→ **Problem details**
Can you print every record below exactly as written?

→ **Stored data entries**
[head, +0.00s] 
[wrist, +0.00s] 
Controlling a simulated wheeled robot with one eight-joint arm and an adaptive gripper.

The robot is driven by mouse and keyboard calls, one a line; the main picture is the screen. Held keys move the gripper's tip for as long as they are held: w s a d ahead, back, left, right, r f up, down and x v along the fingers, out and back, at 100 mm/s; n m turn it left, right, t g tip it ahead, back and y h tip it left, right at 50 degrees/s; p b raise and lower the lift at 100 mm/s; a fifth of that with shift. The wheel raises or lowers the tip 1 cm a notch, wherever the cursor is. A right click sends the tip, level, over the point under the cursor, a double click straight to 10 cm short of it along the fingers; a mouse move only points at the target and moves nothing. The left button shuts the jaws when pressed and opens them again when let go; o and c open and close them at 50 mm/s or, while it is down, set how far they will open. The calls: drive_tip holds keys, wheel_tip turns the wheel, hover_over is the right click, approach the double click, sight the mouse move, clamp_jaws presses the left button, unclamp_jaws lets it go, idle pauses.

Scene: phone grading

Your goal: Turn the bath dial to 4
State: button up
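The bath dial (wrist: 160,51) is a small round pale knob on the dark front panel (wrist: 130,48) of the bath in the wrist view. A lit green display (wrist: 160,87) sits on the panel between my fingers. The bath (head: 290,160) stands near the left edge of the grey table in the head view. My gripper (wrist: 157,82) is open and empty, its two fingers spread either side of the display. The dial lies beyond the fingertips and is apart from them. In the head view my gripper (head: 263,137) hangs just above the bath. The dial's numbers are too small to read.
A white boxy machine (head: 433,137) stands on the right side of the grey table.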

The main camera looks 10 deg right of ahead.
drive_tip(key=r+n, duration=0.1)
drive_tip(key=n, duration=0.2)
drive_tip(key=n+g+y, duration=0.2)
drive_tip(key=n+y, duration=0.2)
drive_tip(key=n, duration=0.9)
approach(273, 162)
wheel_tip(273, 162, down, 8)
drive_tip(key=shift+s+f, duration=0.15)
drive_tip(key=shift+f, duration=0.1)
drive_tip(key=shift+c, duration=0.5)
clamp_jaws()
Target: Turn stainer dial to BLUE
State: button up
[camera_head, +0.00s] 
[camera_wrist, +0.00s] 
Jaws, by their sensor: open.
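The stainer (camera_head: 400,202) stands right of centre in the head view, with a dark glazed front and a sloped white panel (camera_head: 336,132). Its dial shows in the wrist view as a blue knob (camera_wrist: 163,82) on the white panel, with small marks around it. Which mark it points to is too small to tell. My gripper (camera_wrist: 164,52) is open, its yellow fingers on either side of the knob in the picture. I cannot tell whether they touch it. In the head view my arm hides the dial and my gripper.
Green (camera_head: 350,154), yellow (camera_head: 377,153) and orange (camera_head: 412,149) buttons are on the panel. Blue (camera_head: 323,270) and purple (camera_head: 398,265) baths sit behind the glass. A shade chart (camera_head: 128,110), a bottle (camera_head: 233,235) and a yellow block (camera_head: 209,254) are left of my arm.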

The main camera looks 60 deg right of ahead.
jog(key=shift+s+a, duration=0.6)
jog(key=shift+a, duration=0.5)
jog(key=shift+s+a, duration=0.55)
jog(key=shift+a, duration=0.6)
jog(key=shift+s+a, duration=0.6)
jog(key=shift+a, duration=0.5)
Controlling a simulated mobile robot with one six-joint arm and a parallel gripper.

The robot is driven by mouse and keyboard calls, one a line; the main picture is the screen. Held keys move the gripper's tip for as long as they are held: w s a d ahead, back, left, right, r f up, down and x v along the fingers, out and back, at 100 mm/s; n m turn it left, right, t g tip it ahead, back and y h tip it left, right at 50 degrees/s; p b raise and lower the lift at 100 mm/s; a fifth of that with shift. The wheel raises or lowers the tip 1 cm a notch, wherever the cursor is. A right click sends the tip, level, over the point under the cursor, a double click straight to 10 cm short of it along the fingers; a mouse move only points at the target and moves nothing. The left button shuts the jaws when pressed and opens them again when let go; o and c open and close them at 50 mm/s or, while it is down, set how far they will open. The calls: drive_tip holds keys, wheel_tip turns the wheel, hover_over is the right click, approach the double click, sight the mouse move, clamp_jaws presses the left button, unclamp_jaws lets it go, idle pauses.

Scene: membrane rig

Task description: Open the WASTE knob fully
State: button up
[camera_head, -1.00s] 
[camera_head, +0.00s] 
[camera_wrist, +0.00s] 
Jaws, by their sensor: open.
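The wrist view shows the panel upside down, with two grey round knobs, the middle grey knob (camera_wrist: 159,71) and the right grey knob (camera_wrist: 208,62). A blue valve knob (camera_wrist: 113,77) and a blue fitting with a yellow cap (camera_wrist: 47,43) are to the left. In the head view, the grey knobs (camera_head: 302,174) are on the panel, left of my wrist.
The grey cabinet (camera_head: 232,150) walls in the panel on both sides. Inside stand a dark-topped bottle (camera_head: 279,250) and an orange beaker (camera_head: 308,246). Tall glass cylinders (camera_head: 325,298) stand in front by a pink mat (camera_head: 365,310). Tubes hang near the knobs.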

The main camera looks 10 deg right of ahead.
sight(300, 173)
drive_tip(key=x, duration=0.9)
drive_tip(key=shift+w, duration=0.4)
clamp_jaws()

→ **Worked solution**
[head, +0.00s] 
[wrist, +0.00s] 
Controlling a simulated wheeled robot with one eight-joint arm and an adaptive gripper.

The robot is driven by mouse and keyboard calls, one a line; the main picture is the screen. Held keys move the gripper's tip for as long as they are held: w s a d ahead, back, left, right, r f up, down and x v along the fingers, out and back, at 100 mm/s; n m turn it left, right, t g tip it ahead, back and y h tip it left, right at 50 degrees/s; p b raise and lower the lift at 100 mm/s; a fifth of that with shift. The wheel raises or lowers the tip 1 cm a notch, wherever the cursor is. A right click sends the tip, level, over the point under the cursor, a double click straight to 10 cm short of it along the fingers; a mouse move only points at the target and moves nothing. The left button shuts the jaws when pressed and opens them again when let go; o and c open and close them at 50 mm/s or, while it is down, set how far they will open. The calls: drive_tip holds keys, wheel_tip turns the wheel, hover_over is the right click, approach the double click, sight the mouse move, clamp_jaws presses the left button, unclamp_jaws lets it go, idle pauses.

Scene: phone grading

Your goal: Turn the bath dial to 4
State: button up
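The bath dial (wrist: 160,51) is a small round pale knob on the dark front panel (wrist: 130,48) of the bath in the wrist view. A lit green display (wrist: 160,87) sits on the panel between my fingers. The bath (head: 290,160) stands near the left edge of the grey table in the head view. My gripper (wrist: 157,82) is open and empty, its two fingers spread either side of the display. The dial lies beyond the fingertips and is apart from them. In the head view my gripper (head: 263,137) hangs just above the bath. The dial's numbers are too small to read.
A white boxy machine (head: 433,137) stands on the right side of the grey table.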

The main camera looks 10 deg right of ahead.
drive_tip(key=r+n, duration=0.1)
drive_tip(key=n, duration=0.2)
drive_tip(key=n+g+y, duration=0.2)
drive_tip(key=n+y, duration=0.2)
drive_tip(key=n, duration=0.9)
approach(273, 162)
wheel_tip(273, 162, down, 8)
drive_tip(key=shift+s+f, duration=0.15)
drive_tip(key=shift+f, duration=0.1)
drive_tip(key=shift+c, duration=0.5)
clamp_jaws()
Target: Turn stainer dial to BLUE
State: button up
[camera_head, +0.00s] 
[camera_wrist, +0.00s] 
Jaws, by their sensor: open.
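The stainer (camera_head: 400,202) stands right of centre in the head view, with a dark glazed front and a sloped white panel (camera_head: 336,132). Its dial shows in the wrist view as a blue knob (camera_wrist: 163,82) on the white panel, with small marks around it. Which mark it points to is too small to tell. My gripper (camera_wrist: 164,52) is open, its yellow fingers on either side of the knob in the picture. I cannot tell whether they touch it. In the head view my arm hides the dial and my gripper.
Green (camera_head: 350,154), yellow (camera_head: 377,153) and orange (camera_head: 412,149) buttons are on the panel. Blue (camera_head: 323,270) and purple (camera_head: 398,265) baths sit behind the glass. A shade chart (camera_head: 128,110), a bottle (camera_head: 233,235) and a yellow block (camera_head: 209,254) are left of my arm.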

The main camera looks 60 deg right of ahead.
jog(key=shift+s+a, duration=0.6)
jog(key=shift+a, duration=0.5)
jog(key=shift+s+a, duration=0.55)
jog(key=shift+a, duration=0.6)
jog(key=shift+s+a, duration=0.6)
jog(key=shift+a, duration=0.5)
Controlling a simulated mobile robot with one six-joint arm and a parallel gripper.

The robot is driven by mouse and keyboard calls, one a line; the main picture is the screen. Held keys move the gripper's tip for as long as they are held: w s a d ahead, back, left, right, r f up, down and x v along the fingers, out and back, at 100 mm/s; n m turn it left, right, t g tip it ahead, back and y h tip it left, right at 50 degrees/s; p b raise and lower the lift at 100 mm/s; a fifth of that with shift. The wheel raises or lowers the tip 1 cm a notch, wherever the cursor is. A right click sends the tip, level, over the point under the cursor, a double click straight to 10 cm short of it along the fingers; a mouse move only points at the target and moves nothing. The left button shuts the jaws when pressed and opens them again when let go; o and c open and close them at 50 mm/s or, while it is down, set how far they will open. The calls: drive_tip holds keys, wheel_tip turns the wheel, hover_over is the right click, approach the double click, sight the mouse move, clamp_jaws presses the left button, unclamp_jaws lets it go, idle pauses.

Scene: membrane rig

Task description: Open the WASTE knob fully
State: button up
[camera_head, -1.00s] 
[camera_head, +0.00s] 
[camera_wrist, +0.00s] 
Jaws, by their sensor: open.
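The wrist view shows the panel upside down, with two grey round knobs, the middle grey knob (camera_wrist: 159,71) and the right grey knob (camera_wrist: 208,62). A blue valve knob (camera_wrist: 113,77) and a blue fitting with a yellow cap (camera_wrist: 47,43) are to the left. In the head view, the grey knobs (camera_head: 302,174) are on the panel, left of my wrist.
The grey cabinet (camera_head: 232,150) walls in the panel on both sides. Inside stand a dark-topped bottle (camera_head: 279,250) and an orange beaker (camera_head: 308,246). Tall glass cylinders (camera_head: 325,298) stand in front by a pink mat (camera_head: 365,310). Tubes hang near the knobs.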

The main camera looks 10 deg right of ahead.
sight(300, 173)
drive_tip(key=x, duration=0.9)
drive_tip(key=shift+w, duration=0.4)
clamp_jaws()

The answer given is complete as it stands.